I vaguely remember the early days when my oldest son was born. Like many mothers of newborns I struggled with breastfeeding, battled countless sleepless nights, and dealt with all the anxieties of being a new mom – Is he breathing? Did he eat enough? Did I do enough tummy time today? Then once he started crawling I could no longer lay around with him, I was forced to make sure there was nothing laying around that he could choke on. After the walking started, he wasn’t the only one on the move; chasing a toddler around is exhausting. Then the picky eating and tantrums lead to negotiations and questioning, all the way to straight-up defiance.
With each stage and phase people would comment, “Don’t worry, it gets easier.” Well now that my baby is 4 years old and a big brother to 2 year old twins, I’m really wondering – When does it get easier?
Right now, at this point in my life as a working mother of 3 little one’s, I feel like it’s got to get better from here…. Each day is a constant struggle of balancing my family, work, and sense of self. I feel that once one thing gets easier (my twins are napping for 3 hours a day) something unexpected pops up causing me stress (all three kids refuse to eat anything other than french fries).
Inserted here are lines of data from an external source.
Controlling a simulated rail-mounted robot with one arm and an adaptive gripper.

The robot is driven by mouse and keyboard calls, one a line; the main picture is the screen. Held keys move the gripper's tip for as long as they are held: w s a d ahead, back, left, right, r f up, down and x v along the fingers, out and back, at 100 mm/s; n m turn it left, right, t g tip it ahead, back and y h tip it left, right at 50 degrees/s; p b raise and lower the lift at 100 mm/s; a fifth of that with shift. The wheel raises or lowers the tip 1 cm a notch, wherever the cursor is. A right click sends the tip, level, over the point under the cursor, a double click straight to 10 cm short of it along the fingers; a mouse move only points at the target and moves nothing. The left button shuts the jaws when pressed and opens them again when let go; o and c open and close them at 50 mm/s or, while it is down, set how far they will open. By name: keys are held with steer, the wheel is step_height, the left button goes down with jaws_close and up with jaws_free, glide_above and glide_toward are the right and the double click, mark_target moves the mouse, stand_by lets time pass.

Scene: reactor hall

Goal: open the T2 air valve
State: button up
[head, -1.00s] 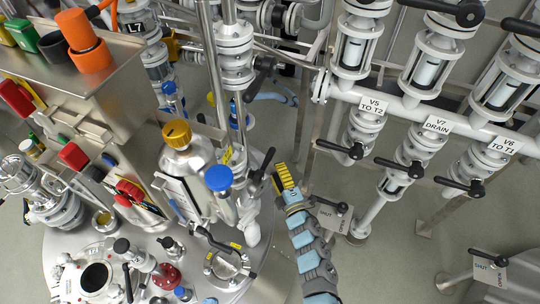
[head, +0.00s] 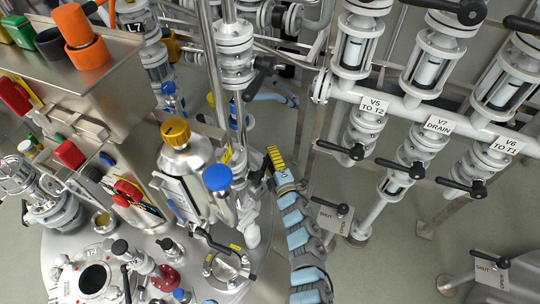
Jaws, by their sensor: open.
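My gripper (head: 276,159), with yellow ridged fingertips, is just right of the reactor vessel's top fittings in the head view. It is open. Close to its left is a black lever handle (head: 262,166) on a pale pipe fitting. I cannot tell whether the gripper touches the lever or stands apart from it. No readable T2 air label shows, so I cannot confirm which valve is the T2 air valve. A small yellow tag (head: 226,155), too small to read, sits left of that lever.
A bottle with a yellow cap (head: 176,132) and a blue-capped fitting (head: 218,178) stand left of my gripper. Valves with black levers hang at the right, including V5 (head: 374,105), V7 (head: 437,124) and V6 (head: 503,146). Shut/open plates (head: 331,215) stand below.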

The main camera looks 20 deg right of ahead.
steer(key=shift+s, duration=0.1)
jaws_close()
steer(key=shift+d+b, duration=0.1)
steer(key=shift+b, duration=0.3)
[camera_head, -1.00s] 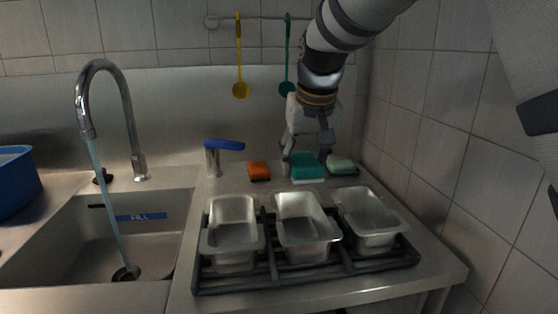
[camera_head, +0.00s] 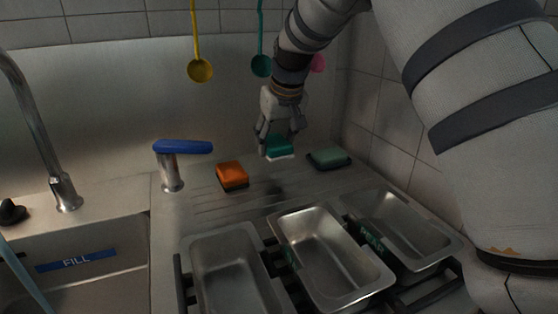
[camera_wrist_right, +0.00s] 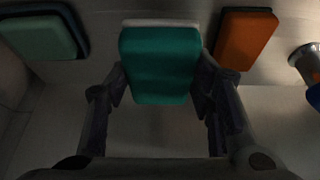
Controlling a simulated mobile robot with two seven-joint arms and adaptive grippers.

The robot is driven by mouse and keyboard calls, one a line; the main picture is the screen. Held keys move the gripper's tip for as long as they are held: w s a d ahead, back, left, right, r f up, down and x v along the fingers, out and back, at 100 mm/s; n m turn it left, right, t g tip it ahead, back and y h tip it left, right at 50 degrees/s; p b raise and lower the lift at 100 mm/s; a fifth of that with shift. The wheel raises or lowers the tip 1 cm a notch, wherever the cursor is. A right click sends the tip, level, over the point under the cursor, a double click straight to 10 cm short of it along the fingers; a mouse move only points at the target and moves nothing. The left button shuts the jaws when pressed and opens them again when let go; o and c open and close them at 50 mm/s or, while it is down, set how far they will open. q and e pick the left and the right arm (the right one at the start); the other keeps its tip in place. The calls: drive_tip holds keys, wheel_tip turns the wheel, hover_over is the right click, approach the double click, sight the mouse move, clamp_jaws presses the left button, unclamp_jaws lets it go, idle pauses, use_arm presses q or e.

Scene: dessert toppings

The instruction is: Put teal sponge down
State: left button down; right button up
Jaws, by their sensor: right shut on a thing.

I’ve somewhat come to terms with the fact that it’s never going to get easier…just different. No matter what we do to change things, life goes on and our children will grow and change. I can either accept this or slowly drive myself insane. So…here are a few ways I’ve been dealing with the question of when it gets easier.
I take lots of deep breaths! Of course I can yell and scream after the fifth time I’ve told my big boy to clean up his toys. Of course I can complain about random strangers constantly reminding me, “You’ve got your hands full.” Of course I can stress about my little guy refusing to go to sleep. But guess what? It’s not worth it! It’s just a little blip in time and someday I’m going to miss a messy house full of toys and the late night snuggles.
Talk it out! Lately I feel like I’ve been complaining about my kids, but it’s different when you are sharing your feelings with other moms who are going through similar experiences. It’s such a reassuring feeling to know that you are not alone.
I’ve lowered my expectations! Hear me out on this one! I’ve decided to cut myself some slack; I’ve given up on the idea that I can do it all. Some days it’s okay to leave the house a mess, or run the same load of laundry through the wash 3 times because you keep forgetting it’s in there. As long as my kids are happy and healthy my job as a mom is done!
Think about the future! Sometimes I get so stuck in the day to day life of being a mom that I don’t think long term. Right now the thought of potty training my twins seems near impossible, but in 15 years the thought of my children as teenagers gives me heart palpitations!
So, it might not get easier anytime soon, but it will definitely get a lot more interesting. I just hope I can enjoy each phase and stage and the unexpected journey that life is guaranteed to bring?
What are your thoughts? When does it get easier?